The DTS-HD Master Audio 5.1 track on the disc is quite good, and helps to make the actions scenes – and particularly the climax – feel much larger and more intense than perhaps they really are. Most everything about 'Erased' plays out as part of a familiar formula, so it's no surprise then that the film also relies heavily on a cinematic score to help guide audiences through the moments when they're supposed to be feeling anxiety or pressure that the protagonist is in actual danger.
Overall, the score is perhaps the most impressive part of the mix. While the other elements all sound very good; the dialogue is strong and easily understood, and the sound effects utilize several channels at their disposal to make for an immersive experience that also pulsates with deep LFE when needed, the score takes the sound of the film and enhances it to a large-scale cinematic endeavor that seems contrary to this movie's relatively low profile.
As mentioned above, the rest of the mix is solid, with an impressive dynamic range that makes the most out of not only the scenes it has at its disposal, but also any home theater system it may be playing on.

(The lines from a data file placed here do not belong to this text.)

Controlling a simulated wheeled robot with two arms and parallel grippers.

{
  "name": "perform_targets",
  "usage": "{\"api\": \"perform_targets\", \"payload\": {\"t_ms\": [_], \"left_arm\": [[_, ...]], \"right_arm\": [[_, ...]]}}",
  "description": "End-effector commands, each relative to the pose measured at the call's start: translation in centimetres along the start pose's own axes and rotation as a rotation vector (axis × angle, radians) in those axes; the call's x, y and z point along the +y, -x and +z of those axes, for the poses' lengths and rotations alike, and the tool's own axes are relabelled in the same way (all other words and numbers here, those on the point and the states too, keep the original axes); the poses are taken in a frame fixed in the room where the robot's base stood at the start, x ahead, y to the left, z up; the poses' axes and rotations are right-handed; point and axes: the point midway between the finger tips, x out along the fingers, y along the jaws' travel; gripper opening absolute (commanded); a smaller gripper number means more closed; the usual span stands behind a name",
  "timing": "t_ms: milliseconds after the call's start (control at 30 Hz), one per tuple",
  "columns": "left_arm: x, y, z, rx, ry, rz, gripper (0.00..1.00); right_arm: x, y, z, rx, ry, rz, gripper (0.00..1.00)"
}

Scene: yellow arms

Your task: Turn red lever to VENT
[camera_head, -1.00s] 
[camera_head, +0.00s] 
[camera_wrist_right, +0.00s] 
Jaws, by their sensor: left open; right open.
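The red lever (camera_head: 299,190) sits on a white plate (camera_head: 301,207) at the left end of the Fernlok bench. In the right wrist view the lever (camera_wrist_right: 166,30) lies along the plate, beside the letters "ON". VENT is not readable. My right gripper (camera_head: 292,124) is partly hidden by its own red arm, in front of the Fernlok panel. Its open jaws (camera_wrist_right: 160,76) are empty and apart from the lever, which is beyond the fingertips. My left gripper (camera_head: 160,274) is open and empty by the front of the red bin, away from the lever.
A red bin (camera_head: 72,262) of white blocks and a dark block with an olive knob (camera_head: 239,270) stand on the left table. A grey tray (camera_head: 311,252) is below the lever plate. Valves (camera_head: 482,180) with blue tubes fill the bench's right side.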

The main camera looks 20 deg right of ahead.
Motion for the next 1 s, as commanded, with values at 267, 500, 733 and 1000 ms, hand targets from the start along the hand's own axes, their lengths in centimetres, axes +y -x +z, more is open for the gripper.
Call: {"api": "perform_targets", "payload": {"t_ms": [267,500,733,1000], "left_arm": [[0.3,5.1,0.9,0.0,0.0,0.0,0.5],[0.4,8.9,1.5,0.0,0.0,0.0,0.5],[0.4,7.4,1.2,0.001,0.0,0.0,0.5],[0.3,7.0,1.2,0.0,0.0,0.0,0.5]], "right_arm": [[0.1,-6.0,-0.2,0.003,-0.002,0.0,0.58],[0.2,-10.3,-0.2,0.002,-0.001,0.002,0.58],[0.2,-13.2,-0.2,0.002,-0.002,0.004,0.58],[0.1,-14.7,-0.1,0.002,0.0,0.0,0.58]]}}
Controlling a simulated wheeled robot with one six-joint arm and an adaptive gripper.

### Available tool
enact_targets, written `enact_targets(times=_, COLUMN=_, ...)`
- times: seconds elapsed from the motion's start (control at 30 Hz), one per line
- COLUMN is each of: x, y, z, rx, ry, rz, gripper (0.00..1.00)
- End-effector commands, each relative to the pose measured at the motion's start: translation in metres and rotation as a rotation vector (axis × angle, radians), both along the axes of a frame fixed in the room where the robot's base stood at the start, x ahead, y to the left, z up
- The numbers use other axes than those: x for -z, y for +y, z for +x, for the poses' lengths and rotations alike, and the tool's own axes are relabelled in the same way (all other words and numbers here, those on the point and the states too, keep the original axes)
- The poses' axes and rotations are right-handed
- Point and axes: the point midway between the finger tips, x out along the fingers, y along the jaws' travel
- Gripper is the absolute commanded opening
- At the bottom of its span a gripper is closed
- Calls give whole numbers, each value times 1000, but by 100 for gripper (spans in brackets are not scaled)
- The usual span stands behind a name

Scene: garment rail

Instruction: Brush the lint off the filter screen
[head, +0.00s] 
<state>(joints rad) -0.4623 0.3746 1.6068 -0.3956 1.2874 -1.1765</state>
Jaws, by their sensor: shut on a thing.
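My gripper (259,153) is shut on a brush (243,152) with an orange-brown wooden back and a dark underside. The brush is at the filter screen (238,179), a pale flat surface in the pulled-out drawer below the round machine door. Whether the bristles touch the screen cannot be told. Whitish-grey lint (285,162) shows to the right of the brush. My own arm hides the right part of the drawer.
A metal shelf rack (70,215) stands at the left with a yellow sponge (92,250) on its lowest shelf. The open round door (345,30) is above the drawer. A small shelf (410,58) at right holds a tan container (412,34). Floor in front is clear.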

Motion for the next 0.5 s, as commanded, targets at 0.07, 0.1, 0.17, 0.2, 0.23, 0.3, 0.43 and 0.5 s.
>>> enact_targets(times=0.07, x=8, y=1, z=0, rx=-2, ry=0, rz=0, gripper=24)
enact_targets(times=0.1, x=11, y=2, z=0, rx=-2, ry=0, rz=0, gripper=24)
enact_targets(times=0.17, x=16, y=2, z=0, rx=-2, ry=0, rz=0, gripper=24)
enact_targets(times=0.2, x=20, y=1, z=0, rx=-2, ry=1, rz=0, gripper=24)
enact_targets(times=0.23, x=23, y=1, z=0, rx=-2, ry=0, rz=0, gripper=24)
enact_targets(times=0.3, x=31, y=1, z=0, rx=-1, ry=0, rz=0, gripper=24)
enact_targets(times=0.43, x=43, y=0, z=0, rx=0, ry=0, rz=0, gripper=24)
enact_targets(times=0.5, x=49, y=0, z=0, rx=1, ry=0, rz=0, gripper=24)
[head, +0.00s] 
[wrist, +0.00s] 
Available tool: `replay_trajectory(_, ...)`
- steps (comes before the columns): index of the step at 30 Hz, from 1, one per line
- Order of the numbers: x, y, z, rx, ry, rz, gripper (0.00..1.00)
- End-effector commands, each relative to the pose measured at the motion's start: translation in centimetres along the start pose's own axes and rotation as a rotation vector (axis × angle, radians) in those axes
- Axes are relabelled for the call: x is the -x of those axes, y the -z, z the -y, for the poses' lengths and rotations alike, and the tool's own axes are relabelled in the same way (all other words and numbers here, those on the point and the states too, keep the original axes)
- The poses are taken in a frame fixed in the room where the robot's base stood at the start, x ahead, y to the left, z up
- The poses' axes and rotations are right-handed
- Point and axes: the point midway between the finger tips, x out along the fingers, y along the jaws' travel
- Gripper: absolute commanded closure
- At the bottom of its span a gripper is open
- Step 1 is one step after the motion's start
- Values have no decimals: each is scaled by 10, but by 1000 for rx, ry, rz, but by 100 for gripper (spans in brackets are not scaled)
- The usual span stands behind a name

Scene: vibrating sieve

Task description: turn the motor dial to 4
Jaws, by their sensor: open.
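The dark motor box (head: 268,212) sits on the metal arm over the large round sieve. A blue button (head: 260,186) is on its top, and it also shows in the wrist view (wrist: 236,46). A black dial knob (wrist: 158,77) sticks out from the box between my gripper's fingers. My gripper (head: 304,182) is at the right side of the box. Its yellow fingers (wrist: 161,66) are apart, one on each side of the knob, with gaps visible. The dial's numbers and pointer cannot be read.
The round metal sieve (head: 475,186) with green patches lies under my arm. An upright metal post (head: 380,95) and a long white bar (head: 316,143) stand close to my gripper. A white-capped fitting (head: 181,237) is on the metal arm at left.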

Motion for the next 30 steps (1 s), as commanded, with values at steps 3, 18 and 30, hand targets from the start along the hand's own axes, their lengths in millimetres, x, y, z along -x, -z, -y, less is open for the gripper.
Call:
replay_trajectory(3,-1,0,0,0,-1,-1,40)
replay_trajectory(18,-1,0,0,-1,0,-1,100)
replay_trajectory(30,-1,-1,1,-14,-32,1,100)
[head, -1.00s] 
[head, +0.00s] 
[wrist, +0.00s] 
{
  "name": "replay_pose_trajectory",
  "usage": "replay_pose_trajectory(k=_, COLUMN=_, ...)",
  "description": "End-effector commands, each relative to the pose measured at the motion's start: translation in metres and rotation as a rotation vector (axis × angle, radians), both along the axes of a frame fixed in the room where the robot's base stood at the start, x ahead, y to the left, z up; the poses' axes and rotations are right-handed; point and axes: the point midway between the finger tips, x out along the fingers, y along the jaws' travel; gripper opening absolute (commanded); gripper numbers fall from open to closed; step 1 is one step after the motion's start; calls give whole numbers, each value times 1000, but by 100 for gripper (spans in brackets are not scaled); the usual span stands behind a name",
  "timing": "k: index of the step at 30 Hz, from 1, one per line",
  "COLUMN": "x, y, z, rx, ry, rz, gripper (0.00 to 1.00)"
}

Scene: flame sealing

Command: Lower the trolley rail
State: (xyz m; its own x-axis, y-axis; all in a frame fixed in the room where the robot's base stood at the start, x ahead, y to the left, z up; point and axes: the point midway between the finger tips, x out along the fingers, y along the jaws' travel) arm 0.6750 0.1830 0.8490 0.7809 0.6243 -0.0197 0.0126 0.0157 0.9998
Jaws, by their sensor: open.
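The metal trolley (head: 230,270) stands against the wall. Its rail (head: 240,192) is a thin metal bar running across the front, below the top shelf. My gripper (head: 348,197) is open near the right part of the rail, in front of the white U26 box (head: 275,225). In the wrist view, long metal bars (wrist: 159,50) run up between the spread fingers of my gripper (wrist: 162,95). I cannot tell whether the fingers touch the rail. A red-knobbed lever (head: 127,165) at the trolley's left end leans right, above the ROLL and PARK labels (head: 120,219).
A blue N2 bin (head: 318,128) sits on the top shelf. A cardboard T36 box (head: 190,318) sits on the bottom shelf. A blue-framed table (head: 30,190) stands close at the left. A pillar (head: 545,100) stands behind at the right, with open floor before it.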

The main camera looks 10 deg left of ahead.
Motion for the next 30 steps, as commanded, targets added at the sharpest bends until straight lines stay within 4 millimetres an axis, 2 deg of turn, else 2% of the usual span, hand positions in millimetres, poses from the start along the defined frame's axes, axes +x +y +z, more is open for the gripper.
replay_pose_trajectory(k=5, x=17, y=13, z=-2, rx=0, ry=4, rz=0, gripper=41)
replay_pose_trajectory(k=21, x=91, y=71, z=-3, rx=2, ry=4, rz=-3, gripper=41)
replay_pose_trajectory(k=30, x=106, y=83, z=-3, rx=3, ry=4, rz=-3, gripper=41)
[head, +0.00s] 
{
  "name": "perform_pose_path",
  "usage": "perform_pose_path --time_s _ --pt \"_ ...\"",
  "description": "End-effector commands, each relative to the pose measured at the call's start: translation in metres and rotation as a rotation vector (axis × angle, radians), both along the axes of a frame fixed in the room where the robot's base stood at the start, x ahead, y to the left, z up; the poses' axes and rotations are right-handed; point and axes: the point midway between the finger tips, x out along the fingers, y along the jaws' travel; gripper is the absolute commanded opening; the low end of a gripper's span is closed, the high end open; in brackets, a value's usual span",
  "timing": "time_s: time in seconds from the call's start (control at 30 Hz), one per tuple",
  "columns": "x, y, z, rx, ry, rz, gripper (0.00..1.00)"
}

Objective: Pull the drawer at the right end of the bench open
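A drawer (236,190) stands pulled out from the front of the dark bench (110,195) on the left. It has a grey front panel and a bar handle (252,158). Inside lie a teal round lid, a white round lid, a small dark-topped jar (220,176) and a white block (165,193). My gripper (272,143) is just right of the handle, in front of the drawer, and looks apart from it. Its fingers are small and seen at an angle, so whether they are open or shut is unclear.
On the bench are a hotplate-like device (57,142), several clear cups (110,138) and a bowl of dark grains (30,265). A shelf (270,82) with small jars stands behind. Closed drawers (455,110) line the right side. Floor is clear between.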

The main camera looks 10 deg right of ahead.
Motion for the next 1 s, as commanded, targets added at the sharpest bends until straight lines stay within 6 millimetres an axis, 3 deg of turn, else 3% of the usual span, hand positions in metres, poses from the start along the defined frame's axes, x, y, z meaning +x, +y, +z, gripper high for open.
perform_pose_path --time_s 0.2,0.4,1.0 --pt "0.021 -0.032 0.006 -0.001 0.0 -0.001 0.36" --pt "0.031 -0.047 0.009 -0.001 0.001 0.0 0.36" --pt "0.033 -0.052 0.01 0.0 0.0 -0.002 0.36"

Ultimately, 'Erased' suffers from a rather common affliction of most films these days, in that it feels like two underdeveloped scripts were combined in an effort to make a whole film. The two sides are certainly distinct, but neither is given the appropriate level of attention needed to raise this film above being a mere imitator of more successful, but not necessarily better made movies that have caught on at the box office. To their credit Eckhart and Liberato make for a convincing father-daughter duo that thankfully forgoes certain tired tropes of action movies, but, like certain story elements, their characters are woefully underdeveloped. That seems to be the theme for the disc as well, as the supplements only manage to come up with a basic featurette that isn't exactly compelling. Still, with excellent sound, and picture quality that's good, but not great, this one can be a serviceable feature for those with nothing else on their plate. A rental at best.